Verschwimmende Grenzen
Im Parlamentarischen Untersuchungsausschuss dürfte dieser Mailwechsel für erheblichen Gesprächsstoff sorgen. Denn Partei- und Staatsangelegenheiten sollen sauber voneinander unterschieden werden, und die diesbezügliche Linie des Bundesverfassungsgerichts gilt unter Verwaltungsrechtlern als scharf. Die Ausführungen von Weils ehemaligem Büroleiter jedoch deuten darauf hin, dass es sich bei dieser Trennung um bloße Theorie handelt, in der politischen Praxis beide Sphären hingegen munter vermengt werden. Dies dürfte auch nicht nur im Umfeld von Stephan Weil so geschehen, sondern auch bei anderen Spitzenpolitikern. Es stellt sich allerdings die Frage, welches Ausmaß diese Vermischung hat: Bloße Gesprächskontakte zu Parteifunktionären sind etwas anderes als die Verfertigung von Parteitagsreden.
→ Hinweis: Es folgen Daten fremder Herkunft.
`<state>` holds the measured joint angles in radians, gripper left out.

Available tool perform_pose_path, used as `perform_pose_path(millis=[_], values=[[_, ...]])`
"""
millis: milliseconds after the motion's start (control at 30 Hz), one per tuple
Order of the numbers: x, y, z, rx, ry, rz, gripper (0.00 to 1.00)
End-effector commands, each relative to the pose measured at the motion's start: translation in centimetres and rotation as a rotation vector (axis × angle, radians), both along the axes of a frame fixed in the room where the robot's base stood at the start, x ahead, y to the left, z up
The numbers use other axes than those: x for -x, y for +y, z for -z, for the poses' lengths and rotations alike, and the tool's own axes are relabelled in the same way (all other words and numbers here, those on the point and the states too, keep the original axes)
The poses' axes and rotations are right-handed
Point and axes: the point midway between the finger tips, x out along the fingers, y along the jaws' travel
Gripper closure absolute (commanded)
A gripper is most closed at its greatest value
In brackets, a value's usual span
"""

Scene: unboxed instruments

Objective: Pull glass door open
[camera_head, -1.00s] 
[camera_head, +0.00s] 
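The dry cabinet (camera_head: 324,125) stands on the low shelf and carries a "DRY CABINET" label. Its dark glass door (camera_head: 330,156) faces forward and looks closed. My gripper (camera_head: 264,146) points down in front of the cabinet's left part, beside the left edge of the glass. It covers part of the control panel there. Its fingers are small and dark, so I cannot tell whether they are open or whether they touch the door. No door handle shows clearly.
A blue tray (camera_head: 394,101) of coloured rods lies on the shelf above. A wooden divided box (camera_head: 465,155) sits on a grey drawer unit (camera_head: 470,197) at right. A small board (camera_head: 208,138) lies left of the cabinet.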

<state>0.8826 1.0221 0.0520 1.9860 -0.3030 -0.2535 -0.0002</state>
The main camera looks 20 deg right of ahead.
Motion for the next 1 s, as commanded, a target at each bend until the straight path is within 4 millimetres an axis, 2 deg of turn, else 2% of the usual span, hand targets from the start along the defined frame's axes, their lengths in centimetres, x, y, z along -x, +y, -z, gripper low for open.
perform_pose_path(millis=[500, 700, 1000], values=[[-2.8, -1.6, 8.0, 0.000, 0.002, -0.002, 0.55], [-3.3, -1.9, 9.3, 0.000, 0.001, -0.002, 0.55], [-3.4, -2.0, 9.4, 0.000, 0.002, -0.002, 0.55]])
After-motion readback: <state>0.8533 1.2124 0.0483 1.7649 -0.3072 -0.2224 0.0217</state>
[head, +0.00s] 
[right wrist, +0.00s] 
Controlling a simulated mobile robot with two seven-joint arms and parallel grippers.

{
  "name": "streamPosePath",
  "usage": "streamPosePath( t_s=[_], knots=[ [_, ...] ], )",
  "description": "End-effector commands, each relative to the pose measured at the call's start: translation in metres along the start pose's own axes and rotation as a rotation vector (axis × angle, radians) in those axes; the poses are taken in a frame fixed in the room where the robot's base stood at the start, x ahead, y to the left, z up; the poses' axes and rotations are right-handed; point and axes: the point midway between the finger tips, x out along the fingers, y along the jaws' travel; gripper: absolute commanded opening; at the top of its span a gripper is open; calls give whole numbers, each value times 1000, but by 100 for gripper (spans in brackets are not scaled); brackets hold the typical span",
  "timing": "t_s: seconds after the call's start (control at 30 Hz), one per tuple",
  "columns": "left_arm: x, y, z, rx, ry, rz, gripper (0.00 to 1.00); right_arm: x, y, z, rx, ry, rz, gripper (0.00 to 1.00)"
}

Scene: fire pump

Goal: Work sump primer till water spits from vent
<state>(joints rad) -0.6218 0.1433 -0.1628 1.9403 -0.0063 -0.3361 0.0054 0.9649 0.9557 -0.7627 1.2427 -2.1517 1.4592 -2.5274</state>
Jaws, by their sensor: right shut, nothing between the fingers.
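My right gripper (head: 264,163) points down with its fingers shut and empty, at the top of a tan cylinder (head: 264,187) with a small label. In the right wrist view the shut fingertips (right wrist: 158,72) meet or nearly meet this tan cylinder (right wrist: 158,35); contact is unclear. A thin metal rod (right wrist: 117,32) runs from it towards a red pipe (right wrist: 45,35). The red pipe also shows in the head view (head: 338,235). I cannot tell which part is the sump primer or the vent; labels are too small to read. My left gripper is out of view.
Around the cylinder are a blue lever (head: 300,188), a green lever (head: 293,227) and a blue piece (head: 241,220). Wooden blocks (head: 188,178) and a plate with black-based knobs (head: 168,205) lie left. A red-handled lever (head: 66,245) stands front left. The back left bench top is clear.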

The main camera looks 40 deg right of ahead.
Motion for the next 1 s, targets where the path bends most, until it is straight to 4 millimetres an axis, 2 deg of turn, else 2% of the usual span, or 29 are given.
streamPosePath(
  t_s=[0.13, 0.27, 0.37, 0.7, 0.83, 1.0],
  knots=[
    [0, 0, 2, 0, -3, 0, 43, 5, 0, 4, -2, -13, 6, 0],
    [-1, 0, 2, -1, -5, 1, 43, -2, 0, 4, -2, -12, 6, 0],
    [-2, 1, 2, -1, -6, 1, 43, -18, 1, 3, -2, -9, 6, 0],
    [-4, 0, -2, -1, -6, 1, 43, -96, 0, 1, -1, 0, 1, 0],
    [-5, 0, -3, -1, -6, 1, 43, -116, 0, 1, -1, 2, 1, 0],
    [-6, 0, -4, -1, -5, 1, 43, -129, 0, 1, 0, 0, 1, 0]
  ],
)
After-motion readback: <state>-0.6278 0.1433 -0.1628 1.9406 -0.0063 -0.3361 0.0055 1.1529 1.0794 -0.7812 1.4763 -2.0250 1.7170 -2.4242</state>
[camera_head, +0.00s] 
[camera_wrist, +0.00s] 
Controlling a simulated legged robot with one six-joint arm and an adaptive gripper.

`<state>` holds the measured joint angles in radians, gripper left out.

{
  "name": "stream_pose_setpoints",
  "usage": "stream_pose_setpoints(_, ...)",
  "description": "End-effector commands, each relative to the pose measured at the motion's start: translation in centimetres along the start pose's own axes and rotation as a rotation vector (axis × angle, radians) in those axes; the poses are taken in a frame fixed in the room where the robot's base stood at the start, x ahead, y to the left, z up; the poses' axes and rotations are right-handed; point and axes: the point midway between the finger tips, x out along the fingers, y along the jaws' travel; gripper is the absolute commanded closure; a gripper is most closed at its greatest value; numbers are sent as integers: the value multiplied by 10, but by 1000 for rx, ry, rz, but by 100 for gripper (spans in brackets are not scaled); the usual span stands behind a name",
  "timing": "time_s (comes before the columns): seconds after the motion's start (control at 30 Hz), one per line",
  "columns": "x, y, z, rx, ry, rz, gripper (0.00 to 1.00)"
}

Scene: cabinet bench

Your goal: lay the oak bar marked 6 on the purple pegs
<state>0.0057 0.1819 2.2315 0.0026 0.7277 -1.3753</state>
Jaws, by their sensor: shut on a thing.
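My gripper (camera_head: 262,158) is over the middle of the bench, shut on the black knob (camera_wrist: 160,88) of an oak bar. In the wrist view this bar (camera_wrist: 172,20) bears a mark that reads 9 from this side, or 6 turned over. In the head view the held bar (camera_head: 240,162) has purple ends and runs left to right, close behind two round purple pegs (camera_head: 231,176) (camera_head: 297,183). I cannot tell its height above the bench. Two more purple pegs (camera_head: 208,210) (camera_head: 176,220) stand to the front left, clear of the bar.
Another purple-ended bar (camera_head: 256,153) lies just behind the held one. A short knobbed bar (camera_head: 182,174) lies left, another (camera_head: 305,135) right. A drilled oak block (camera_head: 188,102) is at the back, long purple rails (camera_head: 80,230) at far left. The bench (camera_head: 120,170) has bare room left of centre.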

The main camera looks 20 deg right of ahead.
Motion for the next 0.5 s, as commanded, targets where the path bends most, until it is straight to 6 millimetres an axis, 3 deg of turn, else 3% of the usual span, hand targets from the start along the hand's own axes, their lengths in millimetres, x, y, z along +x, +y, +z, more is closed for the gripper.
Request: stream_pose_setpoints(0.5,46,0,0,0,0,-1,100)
Weil musste bereits 2012 zugeben, dass er als Oberbürgermeister eine Parteitagsrede von seiner Sekretärin im Rathaus abtippen ließ. Dieser Vorwurf war kurz zuvor von der SPD noch als „obskure Behauptung“ zurückgewiesen worden. Bei Weil fällt zudem der hohe Durchsatz von SPD-Nachwuchspolitikern auf seinen Büroleiterstellen auf, die von dort später weiter aufsteigen. Allein im vorliegenden Mailverkehr trifft dies auf zwei der vier beteiligten Personen zu. Auch dies mag zum Verschwimmen der beiden Sphären beitragen – und vielleicht auch zu der verblüffenden Sorglosigkeit, diese Praxis auf dem dienstlichen Mailaccount ausführlich zu verschriftlichen.